Now you have been interviewing for several weeks for a new position. Honestly, you feel like the perfect fit for this role. you have the experience, drive and you have hit all of the key points from their job description in your resume. The salary is right in your range, plus you love the company’s culture and values.
You are scheduled to go in for your final interview next week. Everyone you have spoken to has loved you, and they’ve all implied that you have the job in the bag. You have been treating this last interview as a formality to discuss the details of the job offer and some final compensation negotiations.
Then, suddenly you called to confirm the interview time, the HR manager then indicates that they have one other person also coming in for a final round with you. You are shocked! You are not sure what to do. How do you make myself stand out in the final interview round against that one person in these last moments?
First, stay calm. There’s no point letting a little competition throw you off your balance. Going in focused on trying to “beat” the other person isn’t an effective strategy. Instead, get clear on your OWN values. Focus on what you can contribute, and express your interest in the position.
The fact is, you’re always competing when there’s an open position: Outside applicants, internal promotions, and even the threat of leaving the slot open are all options for the company. In addition, organizations often move multiple candidates to final interviews. Finding out that there’s someone else vying for the role in this stage is to be expected and shouldn’t be seen as a bad sign.
That said, Here are THREE (3) things you can do to make sure you’re putting your best foot forward.
- Emphasize the Strengths You have Previously Covered
First, review your previous interviews and identify strengths you have already covered effectively.
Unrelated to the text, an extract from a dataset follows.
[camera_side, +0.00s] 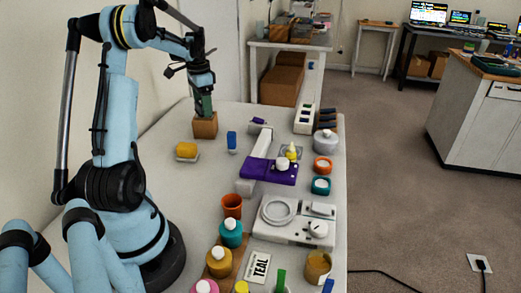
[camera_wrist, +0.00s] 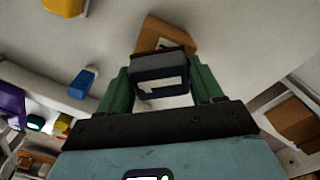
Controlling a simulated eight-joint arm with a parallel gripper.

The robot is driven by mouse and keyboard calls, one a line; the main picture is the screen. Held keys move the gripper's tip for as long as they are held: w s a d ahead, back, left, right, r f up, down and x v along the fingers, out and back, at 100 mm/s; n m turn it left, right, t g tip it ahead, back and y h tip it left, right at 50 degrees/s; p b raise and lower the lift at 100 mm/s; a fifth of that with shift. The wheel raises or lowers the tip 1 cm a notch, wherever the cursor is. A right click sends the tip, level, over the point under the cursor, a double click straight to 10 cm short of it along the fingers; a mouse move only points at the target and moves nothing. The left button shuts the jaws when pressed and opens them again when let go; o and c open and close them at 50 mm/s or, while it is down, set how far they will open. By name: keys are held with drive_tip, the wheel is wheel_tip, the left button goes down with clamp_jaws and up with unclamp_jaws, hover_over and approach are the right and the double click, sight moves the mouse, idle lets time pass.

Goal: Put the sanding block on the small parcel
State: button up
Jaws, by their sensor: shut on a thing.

Make sure to highlight those strengths again and why they’ll be valuable to the organization. If you’re meeting with new people, mention the discussion you’ve had with others during the process and their positive responses to you.
For instance, make statements like “When I was speaking with Mr Johnson about the project management process, he mentioned that my experience in agile software development would be a great asset for the team.”
2. Reposition Points That Were Weak or you Weren’t Clear about
Another thing to do is think back on any points that you perhaps didn’t nail. Try to restate them in a more clear and direct manner. Don’t draw attention to the fact that you covered them poorly before, just restate them succinctly.
“In my interviews with Jerry and Alexa, they mentioned that teamwork is an important value. While much of my previous work has been individually focused, my most fulfilling and successful professional experiences have been with teams. I’m looking forward to more of that type of work here.”
3. Acknowledge the Competition and Suggest Criteria(s)
Finally, while you may not know the competition’s exact strengths and weaknesses, you can make sure that the scales are tipped in your favor. Acknowledge that the organization has a choice and then suggest the criteria they should use to make a successful hire. By influencing the criteria, you’re indirectly selling yourself without coming across as overly self-promotional.
You go like this;
“Mrs Janet, I’m sure you have several good options for this role. It seems to me if you really want to raise the bar on product development capabilities, you should focus on bringing in people that have both the technical knowledge of lean product development and the experience applying it in the healthcare space.”
While none of these automatically guarantees you’ll get the job, they will help make sure you’re presenting yourself in the best possible light to the panel. And, of course, now that you know you’re not being asked in as a formality or to discuss the job offer but to continue to demonstrate why you should be hired, you will approach it in the right way. You want to be confident but not overly so. It’s not time to stop hustling, not just yet.